__Manipulation episode records__
------------------------------

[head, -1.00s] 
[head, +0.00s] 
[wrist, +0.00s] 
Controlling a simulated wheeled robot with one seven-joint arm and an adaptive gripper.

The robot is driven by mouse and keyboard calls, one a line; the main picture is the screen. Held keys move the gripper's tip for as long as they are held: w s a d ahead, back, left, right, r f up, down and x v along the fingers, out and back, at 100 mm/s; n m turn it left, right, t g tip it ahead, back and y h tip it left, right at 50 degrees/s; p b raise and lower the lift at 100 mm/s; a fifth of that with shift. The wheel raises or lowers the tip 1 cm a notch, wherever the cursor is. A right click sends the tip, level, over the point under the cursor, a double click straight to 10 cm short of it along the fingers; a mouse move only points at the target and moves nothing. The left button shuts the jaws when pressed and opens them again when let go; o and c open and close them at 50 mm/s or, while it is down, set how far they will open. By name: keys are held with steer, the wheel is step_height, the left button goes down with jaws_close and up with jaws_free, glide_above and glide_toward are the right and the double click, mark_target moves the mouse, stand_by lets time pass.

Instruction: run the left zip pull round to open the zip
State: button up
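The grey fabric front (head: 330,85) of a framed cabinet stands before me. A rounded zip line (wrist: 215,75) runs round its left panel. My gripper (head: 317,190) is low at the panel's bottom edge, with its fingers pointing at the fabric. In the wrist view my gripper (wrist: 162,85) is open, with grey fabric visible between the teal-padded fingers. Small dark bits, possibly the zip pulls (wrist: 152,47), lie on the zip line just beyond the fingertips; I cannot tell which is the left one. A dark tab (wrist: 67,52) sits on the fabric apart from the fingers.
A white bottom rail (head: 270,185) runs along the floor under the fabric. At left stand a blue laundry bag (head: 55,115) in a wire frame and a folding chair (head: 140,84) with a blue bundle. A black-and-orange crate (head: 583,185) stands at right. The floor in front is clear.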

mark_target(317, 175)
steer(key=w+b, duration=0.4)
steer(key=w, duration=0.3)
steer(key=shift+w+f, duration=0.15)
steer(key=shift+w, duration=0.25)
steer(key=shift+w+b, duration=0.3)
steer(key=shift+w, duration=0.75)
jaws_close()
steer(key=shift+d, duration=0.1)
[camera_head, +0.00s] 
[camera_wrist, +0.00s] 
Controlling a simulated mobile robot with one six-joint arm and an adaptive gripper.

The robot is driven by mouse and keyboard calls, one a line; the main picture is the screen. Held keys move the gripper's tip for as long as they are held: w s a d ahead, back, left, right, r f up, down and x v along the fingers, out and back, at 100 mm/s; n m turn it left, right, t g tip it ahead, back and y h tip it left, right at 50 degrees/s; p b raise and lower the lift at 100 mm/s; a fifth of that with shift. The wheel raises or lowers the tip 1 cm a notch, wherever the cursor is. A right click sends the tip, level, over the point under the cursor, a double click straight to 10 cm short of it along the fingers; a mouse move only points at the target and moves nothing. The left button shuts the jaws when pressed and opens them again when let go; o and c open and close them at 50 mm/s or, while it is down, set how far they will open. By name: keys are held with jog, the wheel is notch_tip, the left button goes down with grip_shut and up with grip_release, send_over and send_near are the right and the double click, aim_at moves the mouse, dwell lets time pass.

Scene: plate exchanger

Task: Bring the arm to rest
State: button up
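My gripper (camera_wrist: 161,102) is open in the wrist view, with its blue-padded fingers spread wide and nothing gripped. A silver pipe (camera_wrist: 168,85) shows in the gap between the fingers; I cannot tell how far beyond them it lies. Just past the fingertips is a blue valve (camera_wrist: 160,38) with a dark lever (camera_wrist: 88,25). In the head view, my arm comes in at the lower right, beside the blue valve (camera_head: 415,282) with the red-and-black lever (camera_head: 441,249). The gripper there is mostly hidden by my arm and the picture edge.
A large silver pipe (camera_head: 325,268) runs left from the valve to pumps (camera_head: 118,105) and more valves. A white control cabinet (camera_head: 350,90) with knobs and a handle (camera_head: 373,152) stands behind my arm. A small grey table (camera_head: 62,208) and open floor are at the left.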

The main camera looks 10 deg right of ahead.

------------------------------

__WORK TO BE COMPLETED__
Reproduce only the lines from the top of the material through the one bearing "Controlling a simulated wheeled", each exactly as it stands.

__RESPONSE BELOW__
[head, -1.00s] 
[head, +0.00s] 
[wrist, +0.00s] 
Controlling a simulated wheeled robot with one seven-joint arm and an adaptive gripper.

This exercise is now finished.